Here is what the data looks like across seven countries.
Thailand: Affordable Entry, Solid Returns, No Residency Path
Thailand draws foreign buyers because of its lower entry costs and decent yields. In Bangkok, average prices run between $900 and $1,100 per square foot. The average return on investment sits at 5 to 7% annually.
But Thailand does not offer residency through property ownership. You can own a condo as a foreigner, but owning it will not help you stay in the country long term. The withholding tax on property transactions runs at approximately 15%, though the exact figure depends on the deal structure.
Thailand works well for investors focused on yield. It is less useful for those who want the property to anchor a mobility or relocation strategy.
United Kingdom: High Costs, Strong Market, Heavy Taxes
The UK is one of the most established real estate markets in the world. Prime London prices average between $1,800 and $2,000 per square foot. The market is transparent, well regulated, and backed by strong tenant demand.
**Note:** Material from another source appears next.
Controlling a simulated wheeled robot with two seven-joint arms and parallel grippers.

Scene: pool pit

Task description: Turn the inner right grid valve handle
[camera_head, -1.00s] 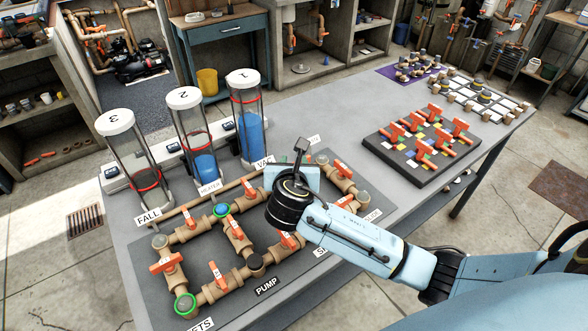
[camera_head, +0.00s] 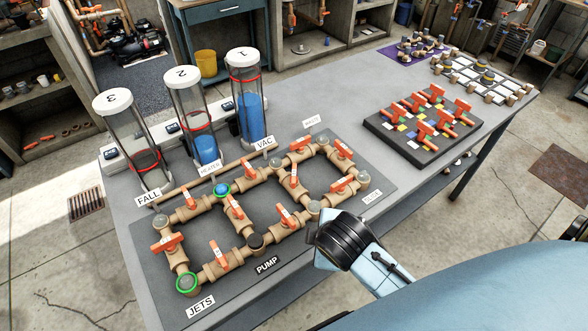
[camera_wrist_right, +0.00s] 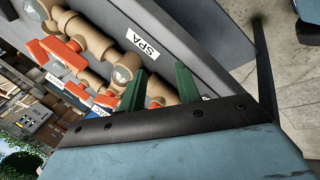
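The pipe grid with orange handles lies on a dark board (camera_head: 220,290) on the table. An orange handle (camera_head: 293,176) sits on an inner cross pipe toward the right of the grid, a likely match for the inner right valve. Another handle (camera_head: 235,207) is on the inner pipe to its left. My right gripper (camera_wrist_right: 160,87) is open in the right wrist view, its two dark green fingers apart with brown pipe behind them. In the head view its black wrist is at the board's front right edge, clear of that handle; its fingertips are hidden. My left gripper is not in view.
Three clear cylinders with white caps, one of them here (camera_head: 244,95), stand behind the board. A dark block with orange handles (camera_head: 400,145) lies farther right. Bare grey table (camera_head: 330,95) lies between. The SPA label (camera_wrist_right: 142,43) shows near the fingers.
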The tax picture, however, is one of the most demanding you will find anywhere. Rental income is taxed at 20 to 45% depending on your total earnings. Capital gains tax on residential property sits at around 24%. Property ownership does not lead to residency for most buyers.
Average returns fall between 2.5 and 4.5%. That is on the lower end globally. For investors who want stability and a well developed legal framework, the UK delivers. For those optimizing for net returns, the tax burden is a major variable to model carefully.
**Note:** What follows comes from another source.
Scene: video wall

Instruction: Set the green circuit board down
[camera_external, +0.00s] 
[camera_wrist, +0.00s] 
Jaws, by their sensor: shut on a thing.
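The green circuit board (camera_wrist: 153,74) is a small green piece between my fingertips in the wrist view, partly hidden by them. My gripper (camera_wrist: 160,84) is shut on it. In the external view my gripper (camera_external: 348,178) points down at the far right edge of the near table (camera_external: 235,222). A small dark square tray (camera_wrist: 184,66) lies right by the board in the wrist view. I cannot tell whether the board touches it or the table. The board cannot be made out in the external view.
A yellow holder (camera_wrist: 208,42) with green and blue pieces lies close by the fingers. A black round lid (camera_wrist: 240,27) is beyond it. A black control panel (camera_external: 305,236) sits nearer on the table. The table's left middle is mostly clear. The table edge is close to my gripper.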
Singapore: Tax Friendly, Expensive to Enter
Singapore is one of the few places in the world where rental income faces low tax and capital gains are taxed at zero percent. Rental income tax ranges from 0 to 22% depending on your residency status and income level. Capital gains? None.
The catch is entry price. Singapore real estate averages between $1,700 and $2,200 per square foot. It is one of the most expensive property markets in Asia. Average returns come in at 2 to 4%, which is modest for the capital required.
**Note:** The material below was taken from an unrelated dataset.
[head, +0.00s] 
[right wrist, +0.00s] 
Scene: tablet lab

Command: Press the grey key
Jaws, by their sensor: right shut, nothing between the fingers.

Property ownership in Singapore does not come with a residency benefit. But for investors who already have a regional base and want a stable, low tax environment for their property income, Singapore is worth understanding.
UAE: Zero Tax, High Yield, Residency Included
The UAE stands out in almost every category that matters to international investors.
Income tax on rental earnings is zero. Capital gains tax is also zero. Average returns in prime Dubai run between 7 and 9%. Entry prices sit at roughly $900 to $1,100 per square foot in prime areas. And if you invest from around AED 2 million (approximately $545,000 USD), you qualify for a residency visa.
That combination is rare. High yield. Low cost relative to other global cities. No tax drag on income. And a legal path to live in the country you are investing in.
Dubai in particular has seen strong infrastructure investment, growing demand from international residents, and consistent rental activity. For investors looking at both financial return and mobility, the UAE is one of the most complete packages available.
Portugal: A European Foothold With Tax Considerations
Portugal built a global reputation among international investors over the past decade. Lisbon prices average between $1,200 and $1,500 per square foot. Average returns land around 4 to 5%.
Rental income faces approximately 28% tax. Capital gains are also taxed. Property ownership itself does not directly grant residency in Portugal today, as the rules around investment programs have evolved significantly.
For those who want access to the European Union property market at a lower entry price than London or Paris, Portugal offers genuine appeal. The lifestyle factor also attracts many international buyers. But it is worth reviewing current tax and residency rules carefully before making decisions, as Portuguese property law has shifted in recent years.
Turkey: Low Entry Price, Citizenship on the Table
Turkey offers one of the most affordable entry points among the markets covered here. Prices range widely from roughly $140 to $300 per square foot depending on the city and neighborhood. Returns average between 6 and 8%.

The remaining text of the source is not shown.